* Written task
Beginning with the line that contains "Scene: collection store" and ending with the line that contains "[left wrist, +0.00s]", reproduce each line exactly; include both and add nothing.

====== Input rows ======

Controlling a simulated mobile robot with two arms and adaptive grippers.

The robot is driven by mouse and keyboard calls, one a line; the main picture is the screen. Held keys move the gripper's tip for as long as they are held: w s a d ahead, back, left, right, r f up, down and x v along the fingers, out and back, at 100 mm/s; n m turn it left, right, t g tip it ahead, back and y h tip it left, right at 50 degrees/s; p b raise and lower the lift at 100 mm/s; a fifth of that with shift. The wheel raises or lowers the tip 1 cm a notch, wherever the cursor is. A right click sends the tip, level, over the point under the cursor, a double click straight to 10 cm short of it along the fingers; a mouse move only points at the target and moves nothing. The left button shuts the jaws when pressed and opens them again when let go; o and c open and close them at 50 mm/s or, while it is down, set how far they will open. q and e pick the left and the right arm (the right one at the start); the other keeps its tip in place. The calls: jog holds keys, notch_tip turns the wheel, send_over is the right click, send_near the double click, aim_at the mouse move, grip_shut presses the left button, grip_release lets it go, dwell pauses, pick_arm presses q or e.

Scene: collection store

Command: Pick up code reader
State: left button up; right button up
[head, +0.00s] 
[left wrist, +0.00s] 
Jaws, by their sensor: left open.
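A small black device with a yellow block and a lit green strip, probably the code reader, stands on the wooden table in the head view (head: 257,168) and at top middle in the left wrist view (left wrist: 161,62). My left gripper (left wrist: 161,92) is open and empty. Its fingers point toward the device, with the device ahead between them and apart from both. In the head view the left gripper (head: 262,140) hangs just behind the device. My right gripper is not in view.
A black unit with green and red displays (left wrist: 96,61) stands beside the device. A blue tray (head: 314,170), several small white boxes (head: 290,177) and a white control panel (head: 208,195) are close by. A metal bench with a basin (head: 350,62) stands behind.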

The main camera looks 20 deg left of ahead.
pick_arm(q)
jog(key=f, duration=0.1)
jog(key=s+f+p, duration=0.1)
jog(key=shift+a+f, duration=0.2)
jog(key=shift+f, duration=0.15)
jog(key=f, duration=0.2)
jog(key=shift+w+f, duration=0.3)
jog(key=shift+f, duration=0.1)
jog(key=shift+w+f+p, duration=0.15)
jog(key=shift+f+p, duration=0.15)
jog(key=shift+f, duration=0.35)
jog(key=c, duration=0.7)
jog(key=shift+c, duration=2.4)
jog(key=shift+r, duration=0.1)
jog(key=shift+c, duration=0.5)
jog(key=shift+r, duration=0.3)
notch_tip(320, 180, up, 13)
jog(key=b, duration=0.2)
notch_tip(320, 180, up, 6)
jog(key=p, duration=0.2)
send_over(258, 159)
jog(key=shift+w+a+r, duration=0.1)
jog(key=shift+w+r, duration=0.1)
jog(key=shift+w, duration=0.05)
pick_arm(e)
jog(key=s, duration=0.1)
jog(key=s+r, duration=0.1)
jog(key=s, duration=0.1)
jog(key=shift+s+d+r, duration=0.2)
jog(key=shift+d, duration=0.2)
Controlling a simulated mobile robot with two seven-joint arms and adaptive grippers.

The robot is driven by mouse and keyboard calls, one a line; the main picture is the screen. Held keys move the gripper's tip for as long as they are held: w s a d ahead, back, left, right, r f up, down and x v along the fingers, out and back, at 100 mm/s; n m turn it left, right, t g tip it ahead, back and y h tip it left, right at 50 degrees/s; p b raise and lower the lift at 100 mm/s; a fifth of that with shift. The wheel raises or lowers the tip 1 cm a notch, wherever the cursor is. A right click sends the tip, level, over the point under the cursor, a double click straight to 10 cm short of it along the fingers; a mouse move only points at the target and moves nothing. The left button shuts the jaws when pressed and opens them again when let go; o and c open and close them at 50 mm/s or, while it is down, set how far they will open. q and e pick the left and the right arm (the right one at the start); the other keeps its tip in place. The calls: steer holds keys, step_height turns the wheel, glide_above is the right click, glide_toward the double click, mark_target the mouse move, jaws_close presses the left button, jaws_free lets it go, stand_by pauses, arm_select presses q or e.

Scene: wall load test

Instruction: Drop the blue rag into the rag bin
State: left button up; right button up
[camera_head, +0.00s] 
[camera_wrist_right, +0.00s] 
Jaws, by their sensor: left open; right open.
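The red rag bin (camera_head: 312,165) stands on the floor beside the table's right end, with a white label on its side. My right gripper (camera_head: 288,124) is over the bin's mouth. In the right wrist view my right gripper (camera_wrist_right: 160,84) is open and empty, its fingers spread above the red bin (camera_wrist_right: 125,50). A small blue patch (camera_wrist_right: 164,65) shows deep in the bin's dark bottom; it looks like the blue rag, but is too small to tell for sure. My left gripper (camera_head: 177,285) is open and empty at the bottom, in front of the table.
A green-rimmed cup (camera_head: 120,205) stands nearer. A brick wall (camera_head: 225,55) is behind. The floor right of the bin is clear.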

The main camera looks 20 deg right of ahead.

======

* Result below
Scene: collection store

Command: Pick up code reader
State: left button up; right button up
[head, +0.00s] 
[left wrist, +0.00s] 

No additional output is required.